After the dedication, two sky divers jumped over the dam. One jumper landed in the water, and the other broke his leg when the wind blew him into a pile of structural steel above the dam. Other activities included an Air Force flyover, a Marine parade, an Indian village, and refreshments. Johnson later flew to Seattle to dedicate the NASA pavilion at the World’s Fair.
Ice Harbor Dam
At completion, Ice Harbor Dam was 2,822 feet long and 130 feet above the river bed. The 10-bay spillway was 590 feet long. The dam contained 35 million pounds of reinforced steel. The navigation locks were 86 feet wide, 675 feet long, and 15-foot minimum depth, with a vertical-lift gate that weighed 700 tons (opened in October 1962). Dam builders excavated a million cubic yards of rock and dirt, drilled more than 90 miles of holes in bedrock to blast the foundation, and excavated more than 100 feet below the river bottom. Each of three generators produced 90,000 kilowatts for a total of 270,000.
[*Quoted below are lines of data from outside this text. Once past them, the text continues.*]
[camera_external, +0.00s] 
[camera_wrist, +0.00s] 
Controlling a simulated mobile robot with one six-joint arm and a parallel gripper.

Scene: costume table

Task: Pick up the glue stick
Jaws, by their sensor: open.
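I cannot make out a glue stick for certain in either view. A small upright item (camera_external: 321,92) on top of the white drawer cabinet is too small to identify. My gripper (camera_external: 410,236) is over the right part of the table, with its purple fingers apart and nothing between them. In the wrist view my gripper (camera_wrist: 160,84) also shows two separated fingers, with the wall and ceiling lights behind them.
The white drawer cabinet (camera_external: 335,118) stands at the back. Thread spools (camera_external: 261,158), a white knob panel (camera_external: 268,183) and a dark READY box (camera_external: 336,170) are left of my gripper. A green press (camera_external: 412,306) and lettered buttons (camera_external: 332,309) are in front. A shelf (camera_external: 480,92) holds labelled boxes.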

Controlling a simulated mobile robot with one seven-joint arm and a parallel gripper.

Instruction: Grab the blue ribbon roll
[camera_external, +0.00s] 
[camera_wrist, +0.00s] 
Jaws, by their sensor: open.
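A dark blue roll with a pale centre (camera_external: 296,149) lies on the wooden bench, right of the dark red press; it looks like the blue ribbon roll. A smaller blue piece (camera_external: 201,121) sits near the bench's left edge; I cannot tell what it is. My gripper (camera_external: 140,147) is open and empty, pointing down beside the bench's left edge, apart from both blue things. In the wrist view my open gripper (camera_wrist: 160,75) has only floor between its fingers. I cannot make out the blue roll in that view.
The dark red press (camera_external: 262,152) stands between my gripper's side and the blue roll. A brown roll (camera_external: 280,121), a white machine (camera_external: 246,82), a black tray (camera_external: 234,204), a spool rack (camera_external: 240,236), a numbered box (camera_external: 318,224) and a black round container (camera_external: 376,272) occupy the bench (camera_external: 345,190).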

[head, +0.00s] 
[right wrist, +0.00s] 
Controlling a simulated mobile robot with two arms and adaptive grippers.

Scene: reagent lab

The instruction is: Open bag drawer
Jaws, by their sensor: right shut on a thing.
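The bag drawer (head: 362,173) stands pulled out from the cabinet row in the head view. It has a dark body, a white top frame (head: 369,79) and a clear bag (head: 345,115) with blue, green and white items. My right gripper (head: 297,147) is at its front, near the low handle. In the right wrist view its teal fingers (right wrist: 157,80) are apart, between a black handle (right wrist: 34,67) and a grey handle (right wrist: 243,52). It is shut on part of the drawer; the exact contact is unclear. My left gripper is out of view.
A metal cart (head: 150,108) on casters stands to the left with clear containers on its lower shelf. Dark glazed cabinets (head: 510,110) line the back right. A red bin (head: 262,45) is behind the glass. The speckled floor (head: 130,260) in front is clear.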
At the time of completion, three bays were left empty for future expansion. Three additional generators and a powerhouse were installed in the 1970s, at a cost of $37 million. The three generators had a larger generating capacity of 111,000 kilowatts each. The new generators produced their first power early in January 1976. Shortly afterward, the Corps constructed viewing rooms for the fish ladders on both sides of the dam.
About 30,000 acres, mainly in Walla Walla County, were irrigated from water pumped from Lake Sacajawea behind Ice Harbor Dam. By 1975, all four dams were completed, and Lewiston finally had reliable river traffic, all the way to the Pacific Ocean.